---------- RECORDS SHOWN

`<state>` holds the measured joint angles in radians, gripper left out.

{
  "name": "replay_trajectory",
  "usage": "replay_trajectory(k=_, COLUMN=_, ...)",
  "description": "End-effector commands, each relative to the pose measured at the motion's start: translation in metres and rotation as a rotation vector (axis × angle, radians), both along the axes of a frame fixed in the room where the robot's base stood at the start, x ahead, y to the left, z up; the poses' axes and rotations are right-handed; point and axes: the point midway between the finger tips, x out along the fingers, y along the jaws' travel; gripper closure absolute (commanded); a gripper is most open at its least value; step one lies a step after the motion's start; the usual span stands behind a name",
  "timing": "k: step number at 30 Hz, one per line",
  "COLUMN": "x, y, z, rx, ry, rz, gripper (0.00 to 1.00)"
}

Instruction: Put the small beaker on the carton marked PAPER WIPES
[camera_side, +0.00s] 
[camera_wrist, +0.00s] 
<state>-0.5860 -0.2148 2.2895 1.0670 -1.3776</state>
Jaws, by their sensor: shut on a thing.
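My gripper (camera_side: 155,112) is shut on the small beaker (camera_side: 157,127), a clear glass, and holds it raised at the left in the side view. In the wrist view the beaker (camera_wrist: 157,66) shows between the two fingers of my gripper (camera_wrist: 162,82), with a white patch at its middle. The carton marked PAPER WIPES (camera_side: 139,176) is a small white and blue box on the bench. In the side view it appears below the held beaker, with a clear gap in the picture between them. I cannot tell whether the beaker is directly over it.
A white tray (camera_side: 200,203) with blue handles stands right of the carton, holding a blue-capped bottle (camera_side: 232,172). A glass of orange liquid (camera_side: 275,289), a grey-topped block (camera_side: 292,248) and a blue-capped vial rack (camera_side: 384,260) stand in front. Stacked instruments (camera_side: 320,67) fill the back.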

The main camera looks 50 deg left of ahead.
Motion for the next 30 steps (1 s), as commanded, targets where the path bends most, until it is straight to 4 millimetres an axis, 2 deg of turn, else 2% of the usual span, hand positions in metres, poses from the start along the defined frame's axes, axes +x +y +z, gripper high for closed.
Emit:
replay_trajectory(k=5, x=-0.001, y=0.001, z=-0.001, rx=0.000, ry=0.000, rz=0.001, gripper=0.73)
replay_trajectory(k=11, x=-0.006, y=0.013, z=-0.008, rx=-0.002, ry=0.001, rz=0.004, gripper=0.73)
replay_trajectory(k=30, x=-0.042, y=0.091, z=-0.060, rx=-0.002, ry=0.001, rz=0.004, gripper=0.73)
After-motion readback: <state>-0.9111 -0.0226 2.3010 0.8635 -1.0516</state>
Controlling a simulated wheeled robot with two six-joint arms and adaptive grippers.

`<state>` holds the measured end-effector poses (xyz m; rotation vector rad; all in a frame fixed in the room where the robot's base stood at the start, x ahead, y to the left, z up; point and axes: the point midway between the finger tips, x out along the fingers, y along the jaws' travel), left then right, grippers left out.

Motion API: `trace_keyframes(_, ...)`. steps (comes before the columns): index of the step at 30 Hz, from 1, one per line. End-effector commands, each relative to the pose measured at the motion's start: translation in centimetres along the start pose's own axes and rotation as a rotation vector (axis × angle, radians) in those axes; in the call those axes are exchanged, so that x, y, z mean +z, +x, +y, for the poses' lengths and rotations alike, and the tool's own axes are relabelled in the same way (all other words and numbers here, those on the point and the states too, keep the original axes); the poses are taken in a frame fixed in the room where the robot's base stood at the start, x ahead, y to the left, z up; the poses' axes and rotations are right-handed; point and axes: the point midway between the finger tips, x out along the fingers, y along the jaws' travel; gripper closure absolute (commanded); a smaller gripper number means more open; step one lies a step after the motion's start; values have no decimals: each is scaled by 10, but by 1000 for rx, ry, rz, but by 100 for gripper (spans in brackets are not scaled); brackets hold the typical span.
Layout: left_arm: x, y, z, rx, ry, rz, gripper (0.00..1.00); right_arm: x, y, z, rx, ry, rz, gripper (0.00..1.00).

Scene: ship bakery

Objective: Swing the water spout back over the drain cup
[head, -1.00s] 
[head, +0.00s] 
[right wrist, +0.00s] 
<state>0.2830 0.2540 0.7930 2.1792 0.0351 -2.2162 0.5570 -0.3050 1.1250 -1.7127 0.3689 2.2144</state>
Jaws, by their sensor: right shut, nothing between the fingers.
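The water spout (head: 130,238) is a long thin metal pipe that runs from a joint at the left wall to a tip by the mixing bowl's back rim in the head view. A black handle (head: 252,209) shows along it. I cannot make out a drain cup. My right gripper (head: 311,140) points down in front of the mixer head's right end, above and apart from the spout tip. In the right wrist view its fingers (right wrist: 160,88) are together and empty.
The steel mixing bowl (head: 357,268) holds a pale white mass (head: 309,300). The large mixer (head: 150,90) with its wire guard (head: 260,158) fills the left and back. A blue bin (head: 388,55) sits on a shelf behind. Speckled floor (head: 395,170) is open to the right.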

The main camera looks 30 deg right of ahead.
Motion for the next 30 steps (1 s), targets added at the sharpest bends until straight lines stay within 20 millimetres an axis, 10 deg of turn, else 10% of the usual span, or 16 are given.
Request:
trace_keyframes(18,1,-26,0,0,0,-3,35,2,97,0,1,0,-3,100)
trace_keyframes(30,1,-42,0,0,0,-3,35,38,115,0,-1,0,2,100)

--------------------
---------- RECORDS SHOWN

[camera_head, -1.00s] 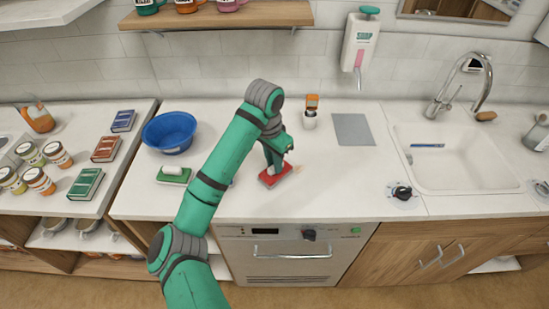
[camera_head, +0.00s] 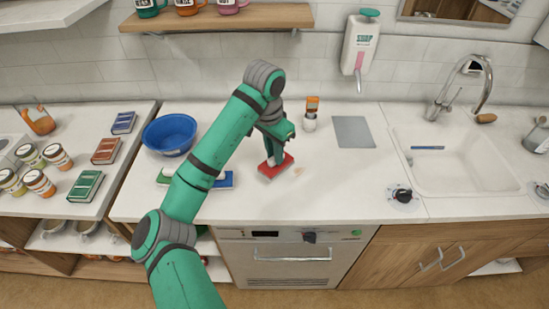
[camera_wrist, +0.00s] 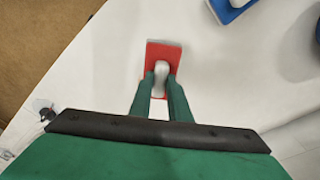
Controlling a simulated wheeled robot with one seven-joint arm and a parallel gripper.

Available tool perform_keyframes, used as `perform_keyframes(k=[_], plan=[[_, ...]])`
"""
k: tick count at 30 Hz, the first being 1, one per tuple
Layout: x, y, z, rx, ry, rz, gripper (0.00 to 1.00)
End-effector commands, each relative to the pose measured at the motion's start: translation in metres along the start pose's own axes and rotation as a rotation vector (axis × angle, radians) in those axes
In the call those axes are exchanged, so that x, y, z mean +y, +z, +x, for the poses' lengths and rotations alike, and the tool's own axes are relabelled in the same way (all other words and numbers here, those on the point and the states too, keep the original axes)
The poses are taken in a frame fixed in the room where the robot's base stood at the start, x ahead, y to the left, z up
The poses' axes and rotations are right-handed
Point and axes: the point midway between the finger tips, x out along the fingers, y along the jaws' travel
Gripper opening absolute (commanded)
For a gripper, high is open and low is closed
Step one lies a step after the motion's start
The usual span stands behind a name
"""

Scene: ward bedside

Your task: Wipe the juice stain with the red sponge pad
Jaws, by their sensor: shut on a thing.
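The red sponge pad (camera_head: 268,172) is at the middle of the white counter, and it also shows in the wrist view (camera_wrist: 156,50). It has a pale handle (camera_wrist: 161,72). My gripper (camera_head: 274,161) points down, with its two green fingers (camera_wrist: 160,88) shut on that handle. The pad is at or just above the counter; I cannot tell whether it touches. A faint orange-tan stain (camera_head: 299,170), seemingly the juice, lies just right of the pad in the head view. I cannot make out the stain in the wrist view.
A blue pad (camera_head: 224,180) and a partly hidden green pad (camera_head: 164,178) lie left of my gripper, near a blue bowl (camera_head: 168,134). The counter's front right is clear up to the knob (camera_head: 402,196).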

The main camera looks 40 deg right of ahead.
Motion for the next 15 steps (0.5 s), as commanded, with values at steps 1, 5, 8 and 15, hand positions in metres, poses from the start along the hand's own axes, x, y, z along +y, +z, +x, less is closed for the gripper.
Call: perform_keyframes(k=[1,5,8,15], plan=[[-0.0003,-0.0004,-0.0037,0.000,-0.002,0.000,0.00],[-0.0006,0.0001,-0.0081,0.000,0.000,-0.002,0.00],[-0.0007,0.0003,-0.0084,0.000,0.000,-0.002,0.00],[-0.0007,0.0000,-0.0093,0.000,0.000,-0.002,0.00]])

--------------------

WRITTEN TASK. Show every line from the entries above in which the word "usual" appears.

RESULT OF THIS EXERCISE.
  "description": "End-effector commands, each relative to the pose measured at the motion's start: translation in metres and rotation as a rotation vector (axis × angle, radians), both along the axes of a frame fixed in the room where the robot's base stood at the start, x ahead, y to the left, z up; the poses' axes and rotations are right-handed; point and axes: the point midway between the finger tips, x out along the fingers, y along the jaws' travel; gripper closure absolute (commanded); a gripper is most open at its least value; step one lies a step after the motion's start; the usual span stands behind a name",
Motion for the next 30 steps (1 s), as commanded, targets where the path bends most, until it is straight to 4 millimetres an axis, 2 deg of turn, else 2% of the usual span, hand positions in metres, poses from the start along the defined frame's axes, axes +x +y +z, gripper high for closed.
Motion for the next 30 steps (1 s), targets added at the sharpest bends until straight lines stay within 20 millimetres an axis, 10 deg of turn, else 10% of the usual span, or 16 are given.
The usual span stands behind a name

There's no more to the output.